My c++ function looks like

std::atomic<bool> *flag;  
flag = (std::atomic<bool> *) (shm_ptr);  
bool temp = false ;  
while(!std::atomic_compare_exchange_strong((flag),&temp,true))  
{  
std::this_thread::yield();  
}  
// update shared memory  
std::atomic_store((flag), false);
1
c++11armcontext-switchstdatomic
Can you provide a little C++ example of what you've done?hellow
Should std::atomic_store((flag), false); be atomic? The flag is 'true' after lock is taken. It is not needed to be released atomically, due to other threads never could execute std::atomic_compare_exchange_strong() successfully until 'false' value is written back.user3124812
@user3124812 std::atomic_store((flag), false) ensures that the stored value is seen by all cores. With a non atomic store, the stored value can be cached and written to the memory at later point and will not be visible to other cores.aravind b

1 Answers

1
votes

Yes, it's safe to use lock-free std::atomic<T> on shared memory mapped by different processes, on all mainstream C++ implementations for ARM.

But non-lock-free atomics won't work, because different processes won't share the same table of locks.

An interrupt before the strex completes will cause it to fail. You don't have to worry about kernel code changing the page tables between ldrex and strex.

Resuming this code in the middle after an interrupt on the same or another CPU will mean the strex simply fails, because it's not executing as part of a "transaction" started by ldrex.

Atomicity is address-free on ARM, and on every normal mainstream system that implements C++11 lock-free atomics.

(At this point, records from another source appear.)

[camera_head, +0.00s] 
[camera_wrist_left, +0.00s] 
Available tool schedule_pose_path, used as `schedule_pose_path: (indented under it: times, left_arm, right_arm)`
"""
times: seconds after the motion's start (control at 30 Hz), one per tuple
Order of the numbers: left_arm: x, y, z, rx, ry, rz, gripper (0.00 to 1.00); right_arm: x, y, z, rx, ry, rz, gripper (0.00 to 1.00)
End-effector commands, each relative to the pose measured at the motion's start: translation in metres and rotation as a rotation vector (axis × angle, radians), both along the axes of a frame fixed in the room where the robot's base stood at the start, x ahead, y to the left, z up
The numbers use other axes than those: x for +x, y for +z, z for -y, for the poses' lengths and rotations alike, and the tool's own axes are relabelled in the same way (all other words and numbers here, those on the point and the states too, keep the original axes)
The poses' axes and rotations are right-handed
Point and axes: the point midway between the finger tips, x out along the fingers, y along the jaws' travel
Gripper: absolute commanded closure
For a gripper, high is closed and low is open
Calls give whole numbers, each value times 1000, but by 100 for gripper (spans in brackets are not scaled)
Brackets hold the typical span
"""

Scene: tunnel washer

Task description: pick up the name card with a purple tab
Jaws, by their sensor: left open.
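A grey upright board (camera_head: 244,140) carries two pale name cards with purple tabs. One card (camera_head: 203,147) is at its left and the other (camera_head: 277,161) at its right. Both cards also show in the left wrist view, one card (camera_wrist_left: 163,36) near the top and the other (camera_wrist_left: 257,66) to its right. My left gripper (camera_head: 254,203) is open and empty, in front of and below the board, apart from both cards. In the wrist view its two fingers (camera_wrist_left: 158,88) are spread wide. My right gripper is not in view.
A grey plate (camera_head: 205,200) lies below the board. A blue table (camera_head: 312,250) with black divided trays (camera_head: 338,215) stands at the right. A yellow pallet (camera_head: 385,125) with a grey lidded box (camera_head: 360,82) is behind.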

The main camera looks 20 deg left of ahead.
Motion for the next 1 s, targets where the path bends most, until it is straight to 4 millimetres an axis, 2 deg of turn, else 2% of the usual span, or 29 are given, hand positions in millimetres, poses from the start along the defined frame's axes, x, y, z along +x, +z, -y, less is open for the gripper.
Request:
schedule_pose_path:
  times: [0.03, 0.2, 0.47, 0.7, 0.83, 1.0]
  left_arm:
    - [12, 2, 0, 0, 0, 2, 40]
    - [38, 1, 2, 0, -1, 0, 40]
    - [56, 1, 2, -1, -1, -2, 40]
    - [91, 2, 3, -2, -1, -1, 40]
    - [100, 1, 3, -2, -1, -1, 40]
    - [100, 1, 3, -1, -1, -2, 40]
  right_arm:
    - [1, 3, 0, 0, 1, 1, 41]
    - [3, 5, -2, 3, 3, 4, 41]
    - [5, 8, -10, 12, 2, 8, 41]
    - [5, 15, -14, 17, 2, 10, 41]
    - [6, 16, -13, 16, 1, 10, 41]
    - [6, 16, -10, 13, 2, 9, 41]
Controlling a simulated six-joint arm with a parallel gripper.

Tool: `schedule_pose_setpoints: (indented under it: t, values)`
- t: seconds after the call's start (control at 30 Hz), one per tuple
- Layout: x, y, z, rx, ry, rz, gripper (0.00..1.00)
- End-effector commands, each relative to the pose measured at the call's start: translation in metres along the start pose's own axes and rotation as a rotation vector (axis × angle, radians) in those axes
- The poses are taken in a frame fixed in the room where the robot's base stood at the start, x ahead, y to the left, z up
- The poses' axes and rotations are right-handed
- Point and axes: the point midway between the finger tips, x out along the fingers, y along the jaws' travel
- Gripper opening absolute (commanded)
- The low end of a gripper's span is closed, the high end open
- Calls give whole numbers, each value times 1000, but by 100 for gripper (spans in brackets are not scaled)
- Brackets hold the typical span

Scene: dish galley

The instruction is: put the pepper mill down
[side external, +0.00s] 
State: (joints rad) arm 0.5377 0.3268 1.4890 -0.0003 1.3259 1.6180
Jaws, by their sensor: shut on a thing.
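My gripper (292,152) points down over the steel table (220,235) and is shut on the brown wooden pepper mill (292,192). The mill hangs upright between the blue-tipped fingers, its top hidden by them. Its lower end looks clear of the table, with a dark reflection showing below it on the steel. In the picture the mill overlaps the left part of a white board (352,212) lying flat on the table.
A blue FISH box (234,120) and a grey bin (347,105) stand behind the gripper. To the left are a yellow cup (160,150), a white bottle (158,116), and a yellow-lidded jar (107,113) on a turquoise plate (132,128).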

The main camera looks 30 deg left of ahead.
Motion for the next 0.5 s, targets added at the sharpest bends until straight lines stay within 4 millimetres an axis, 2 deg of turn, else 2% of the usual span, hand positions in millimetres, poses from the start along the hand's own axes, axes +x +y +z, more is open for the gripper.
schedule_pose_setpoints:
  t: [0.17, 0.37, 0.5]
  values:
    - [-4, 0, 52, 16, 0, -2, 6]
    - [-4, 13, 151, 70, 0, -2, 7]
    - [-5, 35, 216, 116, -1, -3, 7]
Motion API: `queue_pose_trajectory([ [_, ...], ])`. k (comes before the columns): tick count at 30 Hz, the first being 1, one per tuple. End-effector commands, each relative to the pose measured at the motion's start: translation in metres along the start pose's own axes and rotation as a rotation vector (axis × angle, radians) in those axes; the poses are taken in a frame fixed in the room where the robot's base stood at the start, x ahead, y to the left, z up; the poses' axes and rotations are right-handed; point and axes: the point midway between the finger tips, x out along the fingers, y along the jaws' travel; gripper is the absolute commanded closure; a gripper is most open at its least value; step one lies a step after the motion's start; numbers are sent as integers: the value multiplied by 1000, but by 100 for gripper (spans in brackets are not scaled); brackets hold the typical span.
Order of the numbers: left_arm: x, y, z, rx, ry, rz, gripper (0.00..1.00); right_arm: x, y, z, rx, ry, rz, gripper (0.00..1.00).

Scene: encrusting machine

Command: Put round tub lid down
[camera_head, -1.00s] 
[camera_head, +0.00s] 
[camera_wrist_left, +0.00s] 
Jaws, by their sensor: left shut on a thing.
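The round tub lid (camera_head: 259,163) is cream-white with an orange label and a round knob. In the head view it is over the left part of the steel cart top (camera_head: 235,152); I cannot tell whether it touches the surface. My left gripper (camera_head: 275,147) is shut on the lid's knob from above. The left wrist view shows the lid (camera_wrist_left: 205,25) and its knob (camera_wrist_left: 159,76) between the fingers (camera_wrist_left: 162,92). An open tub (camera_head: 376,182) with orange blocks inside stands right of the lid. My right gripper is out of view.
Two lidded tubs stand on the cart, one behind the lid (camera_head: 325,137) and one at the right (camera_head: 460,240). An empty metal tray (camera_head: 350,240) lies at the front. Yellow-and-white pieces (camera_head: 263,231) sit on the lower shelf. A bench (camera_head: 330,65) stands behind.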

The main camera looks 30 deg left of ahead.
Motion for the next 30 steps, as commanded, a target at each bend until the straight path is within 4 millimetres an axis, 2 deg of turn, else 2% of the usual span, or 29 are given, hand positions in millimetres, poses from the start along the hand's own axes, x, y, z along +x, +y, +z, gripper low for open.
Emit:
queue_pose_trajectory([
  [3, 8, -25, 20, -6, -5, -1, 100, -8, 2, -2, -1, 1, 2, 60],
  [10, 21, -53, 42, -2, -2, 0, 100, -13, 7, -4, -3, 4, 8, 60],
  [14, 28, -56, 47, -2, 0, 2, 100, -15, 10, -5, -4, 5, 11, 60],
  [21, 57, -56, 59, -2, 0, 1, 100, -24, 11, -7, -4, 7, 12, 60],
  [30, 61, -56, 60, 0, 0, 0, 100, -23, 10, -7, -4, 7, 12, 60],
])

Everything still works if two threads / processes on different cores have the same physical page mapped to different virtual addresses. The C++11 standard explicitly recommends that implementations work this way for lock-free std::atomic<T>. (It stops short of requiring it, because then it would have to define what a process is, and functions for remapping virtual memory.)

This is nearly a duplicate of Are lock-free atomics address-free in practice?. See that for quotes from the standard and more details.

Modern computer systems ensure that their caches don't have aliasing homonym / synonym problems, because that would cause coherency problems in general, not just for atomic RMWs. Sometimes this requires cooperation from the OS kernel (e.g. page coloring if one cache index bit comes from the page number instead of just the offset-within-a-page part of the address), but in general caches behave as physical.

(Some early CPUs, like early MIPS, did sometimes use virtually-addressed L1 data caches, but that's not done on systems that can support multiple CPUs, AFAIK.)